I don’t think you understand how much stock employees have. If the stock price go up, everyone is extremely happy


> I’ve been at the company a long time and never felt like such an expendable cog as I’ve felt the last year.

I bet MSFT employees think unionizing is for "poor performers". But on a long enough timeline everyone is a cog.


Nice morale booster after the layoffs from the world's 2nd largest company in terms of market cap. Are any other big tech companies doing this?


Amazon, most people got trivial market adjustments. 1-2% increases when cola was way above that for social security has realistically translated to paycuts which are compounded further with poor stock performance and sign-on bonuses starting to ween down.


all the eng budget is spent on compute cost for ai?

this is a great way to allow inflation to implement pretty significant pay cuts


Another round of layoffs without actually having to do it. Those who have the ability to find jobs, even in this environment, will leave. Since Microsoft has decided that that risk is totally acceptable to them, the attrition is actually the bonus for the firm.


Exactly. This is a layoff without having to pay severance.

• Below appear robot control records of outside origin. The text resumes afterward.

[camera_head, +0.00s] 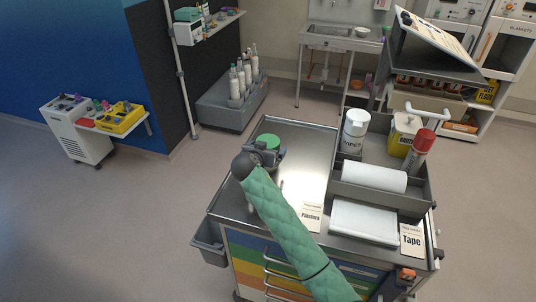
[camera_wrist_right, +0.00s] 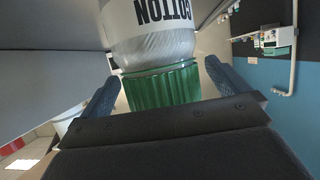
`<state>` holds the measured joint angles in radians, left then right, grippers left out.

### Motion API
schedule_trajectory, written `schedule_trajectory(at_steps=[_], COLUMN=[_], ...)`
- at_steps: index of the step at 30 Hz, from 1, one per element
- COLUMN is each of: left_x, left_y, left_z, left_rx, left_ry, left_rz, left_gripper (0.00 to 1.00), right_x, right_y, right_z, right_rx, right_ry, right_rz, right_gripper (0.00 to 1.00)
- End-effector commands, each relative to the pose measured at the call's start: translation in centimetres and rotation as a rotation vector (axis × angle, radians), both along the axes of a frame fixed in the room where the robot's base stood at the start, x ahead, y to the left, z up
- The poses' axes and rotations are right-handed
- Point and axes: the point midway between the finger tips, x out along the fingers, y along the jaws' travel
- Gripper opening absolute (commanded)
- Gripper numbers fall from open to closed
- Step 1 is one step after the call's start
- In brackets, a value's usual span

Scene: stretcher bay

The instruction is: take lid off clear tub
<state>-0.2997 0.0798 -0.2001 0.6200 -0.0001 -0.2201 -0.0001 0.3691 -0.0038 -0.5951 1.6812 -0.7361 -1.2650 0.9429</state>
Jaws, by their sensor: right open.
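The clear tub (camera_wrist_right: 153,38) fills the upper middle of the right wrist view, upside down there, with white contents and a label that seems to read COTTON. Its ribbed green lid (camera_wrist_right: 163,86) is on it. In the head view the lid (camera_head: 268,141) shows as a green disc at the far left part of the trolley top; my gripper hides the tub body. My right gripper (camera_head: 266,156) is open at the lid, one finger to each side, with small gaps visible in the wrist view. My left gripper is out of view.
The steel trolley top (camera_head: 300,150) is bare right of the tub. A grey divided tray (camera_head: 425,190) on its right holds a wipes tub (camera_head: 354,131), a yellow container (camera_head: 403,132), a red-capped bottle (camera_head: 418,150) and a white roll (camera_head: 374,177). A Plasters card (camera_head: 311,217) stands in front.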

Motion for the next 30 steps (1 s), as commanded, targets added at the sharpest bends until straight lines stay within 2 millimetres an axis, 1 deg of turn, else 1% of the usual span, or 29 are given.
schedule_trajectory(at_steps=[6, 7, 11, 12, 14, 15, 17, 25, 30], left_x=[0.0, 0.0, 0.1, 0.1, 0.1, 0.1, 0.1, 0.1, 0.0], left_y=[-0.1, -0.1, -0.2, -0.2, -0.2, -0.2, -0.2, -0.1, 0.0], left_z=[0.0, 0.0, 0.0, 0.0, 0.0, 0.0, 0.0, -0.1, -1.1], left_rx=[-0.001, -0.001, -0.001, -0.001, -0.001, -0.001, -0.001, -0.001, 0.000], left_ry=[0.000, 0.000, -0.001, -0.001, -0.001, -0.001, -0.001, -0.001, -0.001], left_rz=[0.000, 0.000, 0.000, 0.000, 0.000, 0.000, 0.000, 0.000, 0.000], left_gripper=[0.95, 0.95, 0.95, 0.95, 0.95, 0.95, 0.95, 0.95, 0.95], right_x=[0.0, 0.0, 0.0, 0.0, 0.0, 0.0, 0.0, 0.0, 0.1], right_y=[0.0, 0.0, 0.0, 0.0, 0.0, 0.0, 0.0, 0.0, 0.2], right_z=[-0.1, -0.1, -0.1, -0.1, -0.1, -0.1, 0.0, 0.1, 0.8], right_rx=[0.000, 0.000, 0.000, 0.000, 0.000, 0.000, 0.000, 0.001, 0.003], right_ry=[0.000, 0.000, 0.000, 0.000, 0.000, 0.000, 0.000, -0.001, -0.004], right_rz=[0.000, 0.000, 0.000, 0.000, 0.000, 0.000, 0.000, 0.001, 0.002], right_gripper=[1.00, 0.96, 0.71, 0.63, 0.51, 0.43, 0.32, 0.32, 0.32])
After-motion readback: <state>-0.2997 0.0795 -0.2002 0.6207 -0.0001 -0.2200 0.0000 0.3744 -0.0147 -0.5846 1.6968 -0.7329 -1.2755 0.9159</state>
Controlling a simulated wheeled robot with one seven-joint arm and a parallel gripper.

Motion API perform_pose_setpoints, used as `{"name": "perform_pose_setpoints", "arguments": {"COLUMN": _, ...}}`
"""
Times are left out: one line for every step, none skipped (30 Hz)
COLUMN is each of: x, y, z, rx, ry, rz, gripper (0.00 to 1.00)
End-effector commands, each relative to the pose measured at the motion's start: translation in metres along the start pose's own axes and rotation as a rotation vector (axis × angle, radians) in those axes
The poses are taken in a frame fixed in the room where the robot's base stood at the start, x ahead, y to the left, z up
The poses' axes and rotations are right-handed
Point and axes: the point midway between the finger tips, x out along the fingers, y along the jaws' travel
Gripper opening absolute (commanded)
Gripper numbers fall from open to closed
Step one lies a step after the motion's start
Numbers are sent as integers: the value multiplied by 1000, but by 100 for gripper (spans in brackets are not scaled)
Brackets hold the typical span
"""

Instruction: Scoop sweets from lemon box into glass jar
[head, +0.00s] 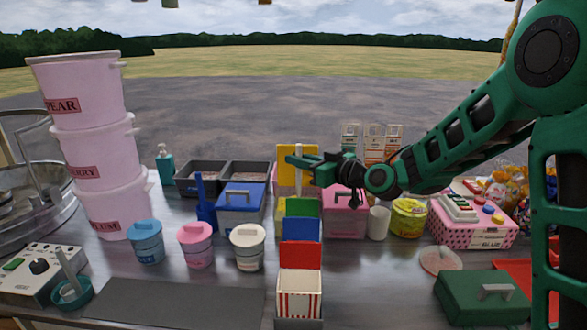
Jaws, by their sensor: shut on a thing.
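My gripper (307,164) is at the middle of the picture, above the back part of the table. It is shut on an upright white handle (298,153); what lies at the handle's lower end is hidden or too small to tell. A yellow panel (285,168) stands upright right behind it. I cannot tell whether this panel belongs to the lemon box, and no sweets show there. I cannot pick out a glass jar with certainty.
A card carton row (299,292) stands in front of my gripper. A blue-lidded box (240,196) and dark bins (203,167) are left; a pink box (345,222), white cup (378,223) and yellow-green tub (408,219) are right. Stacked pink buckets (97,150) rise far left.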

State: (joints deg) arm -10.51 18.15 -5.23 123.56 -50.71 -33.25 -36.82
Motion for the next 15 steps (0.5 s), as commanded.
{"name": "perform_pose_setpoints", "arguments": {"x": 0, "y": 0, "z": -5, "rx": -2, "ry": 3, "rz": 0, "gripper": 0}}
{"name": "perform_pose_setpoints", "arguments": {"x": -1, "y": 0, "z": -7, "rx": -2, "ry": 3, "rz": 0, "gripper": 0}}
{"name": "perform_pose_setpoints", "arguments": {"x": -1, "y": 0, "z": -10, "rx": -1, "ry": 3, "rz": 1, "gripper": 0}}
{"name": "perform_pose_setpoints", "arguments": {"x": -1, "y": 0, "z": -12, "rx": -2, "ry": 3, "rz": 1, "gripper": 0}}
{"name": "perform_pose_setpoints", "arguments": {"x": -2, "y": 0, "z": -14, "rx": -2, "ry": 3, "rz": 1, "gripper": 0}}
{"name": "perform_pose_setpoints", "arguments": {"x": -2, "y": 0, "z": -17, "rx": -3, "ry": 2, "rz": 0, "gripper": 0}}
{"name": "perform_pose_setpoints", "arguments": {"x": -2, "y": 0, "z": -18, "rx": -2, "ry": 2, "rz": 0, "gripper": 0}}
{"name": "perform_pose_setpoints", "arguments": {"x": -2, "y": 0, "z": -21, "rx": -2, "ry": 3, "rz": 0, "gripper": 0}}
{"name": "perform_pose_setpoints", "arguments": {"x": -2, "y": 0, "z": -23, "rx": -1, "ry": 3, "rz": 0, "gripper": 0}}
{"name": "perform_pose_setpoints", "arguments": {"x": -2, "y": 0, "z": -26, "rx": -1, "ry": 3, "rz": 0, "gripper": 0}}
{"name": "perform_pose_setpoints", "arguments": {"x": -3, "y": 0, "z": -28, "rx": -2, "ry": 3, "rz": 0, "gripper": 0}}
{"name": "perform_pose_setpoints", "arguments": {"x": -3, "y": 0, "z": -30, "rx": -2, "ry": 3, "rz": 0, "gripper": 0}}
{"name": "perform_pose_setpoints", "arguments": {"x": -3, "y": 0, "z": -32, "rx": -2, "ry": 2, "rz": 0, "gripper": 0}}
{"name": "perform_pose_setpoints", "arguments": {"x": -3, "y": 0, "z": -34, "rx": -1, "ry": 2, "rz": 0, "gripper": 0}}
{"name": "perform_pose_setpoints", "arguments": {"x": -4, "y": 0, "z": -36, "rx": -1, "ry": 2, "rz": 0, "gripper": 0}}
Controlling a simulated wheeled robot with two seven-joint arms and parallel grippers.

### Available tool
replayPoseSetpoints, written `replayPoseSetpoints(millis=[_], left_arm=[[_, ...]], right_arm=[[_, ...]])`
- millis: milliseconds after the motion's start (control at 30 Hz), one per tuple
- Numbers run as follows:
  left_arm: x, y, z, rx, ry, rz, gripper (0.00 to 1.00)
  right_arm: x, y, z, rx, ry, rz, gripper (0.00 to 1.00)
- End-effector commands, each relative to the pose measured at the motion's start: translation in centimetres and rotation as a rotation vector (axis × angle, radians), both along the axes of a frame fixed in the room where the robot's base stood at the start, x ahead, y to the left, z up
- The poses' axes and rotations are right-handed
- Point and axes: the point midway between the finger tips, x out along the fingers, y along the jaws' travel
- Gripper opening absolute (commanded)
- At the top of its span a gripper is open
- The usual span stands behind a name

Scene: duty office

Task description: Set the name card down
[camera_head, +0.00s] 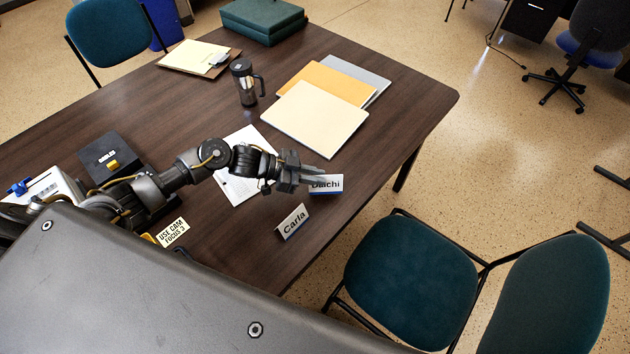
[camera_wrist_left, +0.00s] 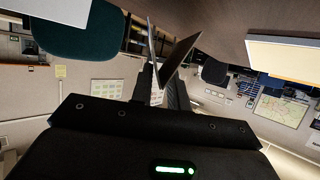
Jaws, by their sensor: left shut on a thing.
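The name card reading "Daichi" (camera_head: 327,184) is white with a blue lower edge. My left gripper (camera_head: 308,175) is shut on it near the table's right edge, and the fingers cover part of its top. The folded card (camera_wrist_left: 172,52) also shows, dark, at the fingertips in the left wrist view. I cannot tell whether its lower edge touches the table. A second name card, "Carla" (camera_head: 293,222), stands on the table nearer to me, apart from the gripper. My right gripper is not in view.
The dark wood table (camera_head: 180,105) holds a paper sheet (camera_head: 241,188) under my arm, folders (camera_head: 314,116), a travel mug (camera_head: 244,82), a clipboard (camera_head: 200,58) and a green box (camera_head: 263,18). A teal chair (camera_head: 412,280) stands by the right edge.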

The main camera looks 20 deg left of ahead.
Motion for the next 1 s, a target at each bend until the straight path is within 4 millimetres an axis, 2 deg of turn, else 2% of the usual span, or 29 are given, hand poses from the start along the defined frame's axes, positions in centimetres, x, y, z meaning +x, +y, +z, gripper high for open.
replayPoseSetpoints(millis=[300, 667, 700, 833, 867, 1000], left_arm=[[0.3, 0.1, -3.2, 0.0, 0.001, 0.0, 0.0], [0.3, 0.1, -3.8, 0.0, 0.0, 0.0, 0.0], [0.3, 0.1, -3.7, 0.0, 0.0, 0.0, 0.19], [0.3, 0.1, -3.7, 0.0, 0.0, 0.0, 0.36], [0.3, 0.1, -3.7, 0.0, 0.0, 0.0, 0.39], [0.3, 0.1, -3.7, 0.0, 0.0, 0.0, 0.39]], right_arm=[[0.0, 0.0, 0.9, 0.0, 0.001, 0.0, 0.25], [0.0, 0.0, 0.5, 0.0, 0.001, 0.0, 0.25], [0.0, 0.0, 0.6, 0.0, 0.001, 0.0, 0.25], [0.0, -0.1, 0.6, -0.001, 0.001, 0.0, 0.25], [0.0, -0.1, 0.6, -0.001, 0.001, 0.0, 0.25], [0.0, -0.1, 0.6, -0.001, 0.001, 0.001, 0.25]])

Tech companies have realized there is no reason to pay their employees living in the U.S. a premium. There was a belief, whether true or not, that having their best employees working together in the same space gave them outsized returns. But now their most expensive employees refuse to work together in the same space.

The only question these companies have now is how to offload them fast enough to replace them with cheaper employees in Asia, Eastern Europe, and South America.

As a bonus, those employees are even more likely to come into the office and gain whatever multiplier effect working physically with each other the CEOs of tech companies believe might exist.


This "layoff" would then only be pushing off high-performance workers.

Slackers who don't have higher chances outside will stay.


> We will continue to emphasize and recognize exceptional performance with high rewards, and to do so, managers will need to differentiate pay for performance within their allocated budgets

so, stack ranking is now openly recommended?


Paying your top performers more is not the same as stack ranking.


Stack ranking was commonplace and common knowledge when I worked there. Managers would submit rankings and the relative rankings would be "merged" up to skip/skip2 level. Well, maybe not "putting them on a stack" explicitly, but submitting a list of where folks fell on the bell curve...


Duplicate of front page post.


If this is a dupe then please post link. Not seeing it on the first few pages.